The manufacturers will use an independent third party to homologate competing cars and provide equalized specifications to any interested sanctioning bodies or racetracks. A racer who builds a B-Spec car will be able to race the same car across multiple sanctioning bodies by simply changing the sanctioning-body decals. Only homologated OEM models will be eligible within the rules.
This is intended to be a grass-roots class of racing, and at present, there are no plans for a B-Spec professional series.

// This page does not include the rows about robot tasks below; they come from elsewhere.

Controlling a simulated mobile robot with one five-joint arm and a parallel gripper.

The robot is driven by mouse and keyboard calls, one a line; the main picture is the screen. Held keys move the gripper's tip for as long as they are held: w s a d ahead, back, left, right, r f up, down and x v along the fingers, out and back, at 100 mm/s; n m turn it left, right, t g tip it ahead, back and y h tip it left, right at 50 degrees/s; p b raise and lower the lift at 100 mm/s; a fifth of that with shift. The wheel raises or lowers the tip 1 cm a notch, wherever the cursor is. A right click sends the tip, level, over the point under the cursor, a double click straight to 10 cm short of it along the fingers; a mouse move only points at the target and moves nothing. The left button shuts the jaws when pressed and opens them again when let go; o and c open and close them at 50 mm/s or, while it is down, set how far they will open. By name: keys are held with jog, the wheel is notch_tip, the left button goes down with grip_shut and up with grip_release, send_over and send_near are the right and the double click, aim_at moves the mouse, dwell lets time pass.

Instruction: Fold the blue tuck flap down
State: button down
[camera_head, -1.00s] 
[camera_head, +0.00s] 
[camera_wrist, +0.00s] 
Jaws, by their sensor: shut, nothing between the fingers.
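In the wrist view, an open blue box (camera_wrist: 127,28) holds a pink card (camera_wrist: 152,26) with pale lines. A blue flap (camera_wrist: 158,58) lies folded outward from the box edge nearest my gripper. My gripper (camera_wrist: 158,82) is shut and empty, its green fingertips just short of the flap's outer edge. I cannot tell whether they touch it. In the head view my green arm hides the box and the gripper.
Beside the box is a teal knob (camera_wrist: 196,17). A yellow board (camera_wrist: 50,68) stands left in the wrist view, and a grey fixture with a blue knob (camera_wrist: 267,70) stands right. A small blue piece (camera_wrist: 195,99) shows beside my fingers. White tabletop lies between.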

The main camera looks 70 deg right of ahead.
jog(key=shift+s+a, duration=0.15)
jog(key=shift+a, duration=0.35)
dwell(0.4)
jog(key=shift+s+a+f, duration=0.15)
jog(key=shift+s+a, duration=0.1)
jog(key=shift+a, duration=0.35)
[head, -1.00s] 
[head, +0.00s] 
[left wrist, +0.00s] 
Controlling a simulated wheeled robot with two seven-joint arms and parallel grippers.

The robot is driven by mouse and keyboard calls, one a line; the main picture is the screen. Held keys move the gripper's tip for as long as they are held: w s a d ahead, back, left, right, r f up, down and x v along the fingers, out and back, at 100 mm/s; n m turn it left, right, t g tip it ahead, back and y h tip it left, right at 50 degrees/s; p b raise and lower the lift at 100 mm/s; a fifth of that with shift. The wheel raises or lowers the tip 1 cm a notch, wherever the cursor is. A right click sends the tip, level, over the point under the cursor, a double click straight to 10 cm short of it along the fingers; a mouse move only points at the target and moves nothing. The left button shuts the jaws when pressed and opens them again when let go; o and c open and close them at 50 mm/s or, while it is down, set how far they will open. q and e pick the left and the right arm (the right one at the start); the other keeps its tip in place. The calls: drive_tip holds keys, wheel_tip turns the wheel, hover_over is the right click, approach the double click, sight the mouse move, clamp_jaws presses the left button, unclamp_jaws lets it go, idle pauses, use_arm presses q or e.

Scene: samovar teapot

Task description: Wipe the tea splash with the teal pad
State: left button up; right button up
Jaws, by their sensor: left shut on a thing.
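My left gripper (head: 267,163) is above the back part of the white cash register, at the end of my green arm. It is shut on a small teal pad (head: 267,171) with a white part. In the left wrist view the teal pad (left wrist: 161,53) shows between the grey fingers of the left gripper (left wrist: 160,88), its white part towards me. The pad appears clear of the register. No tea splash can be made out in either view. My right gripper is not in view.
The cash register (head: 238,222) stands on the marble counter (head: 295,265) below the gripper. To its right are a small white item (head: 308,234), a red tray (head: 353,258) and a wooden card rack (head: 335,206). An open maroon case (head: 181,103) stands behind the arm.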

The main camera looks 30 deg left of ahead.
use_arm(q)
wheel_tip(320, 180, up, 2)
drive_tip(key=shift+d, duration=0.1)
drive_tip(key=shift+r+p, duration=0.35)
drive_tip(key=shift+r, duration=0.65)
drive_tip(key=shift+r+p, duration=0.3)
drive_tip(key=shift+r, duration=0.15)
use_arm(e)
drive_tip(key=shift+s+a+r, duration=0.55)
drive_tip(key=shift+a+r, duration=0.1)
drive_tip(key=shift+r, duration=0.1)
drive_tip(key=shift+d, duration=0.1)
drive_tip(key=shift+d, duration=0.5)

Jeff Dahnert, SCCA president and CEO, said: “We're very intrigued by the collaboration of Honda and Mazda on a common rule set for these subcompact market cars. It's often perceived that manufacturers are seeking any advantage possible over their competition, but this effort is proof that rivals can work together toward a common goal – one that will likely be attractive to many of SCCA's members. We look forward to seeing these cars in National competition in 2012.”
Jerry Kunzman, executive director of NASA, added, “NASA supports the OEMs in their endeavor to create a multi-manufacturer race class for the new B category cars like the MAZDA2 and the Honda Fit. A tightly controlled rule set which will control costs and limit modifications will make this a drivers' class and help expose this new segment of vehicles. This is in line with the NASA goals of making racing as affordable as possible to draw even more participants.”
In addition to the four confirmed participants, others have been involved in the discussion with an eye to joining the B-Spec ranks in 2011 or 2012. Ron Stukenberg, Senior Manager, Motorsports, Nissan North America noted that “Nissan Motorsports is very interested in the B Spec program and is closely evaluating it for possible future Versa entrants. The concept of cost-effective, entry-level sedan racing is certainly a great way to hone a driver's motor-racing skills and hearkens back to the days of our involvement with the BRE 510. In the next few months, Nissan Motorsports should be in a position to finalize our intentions in this new class.”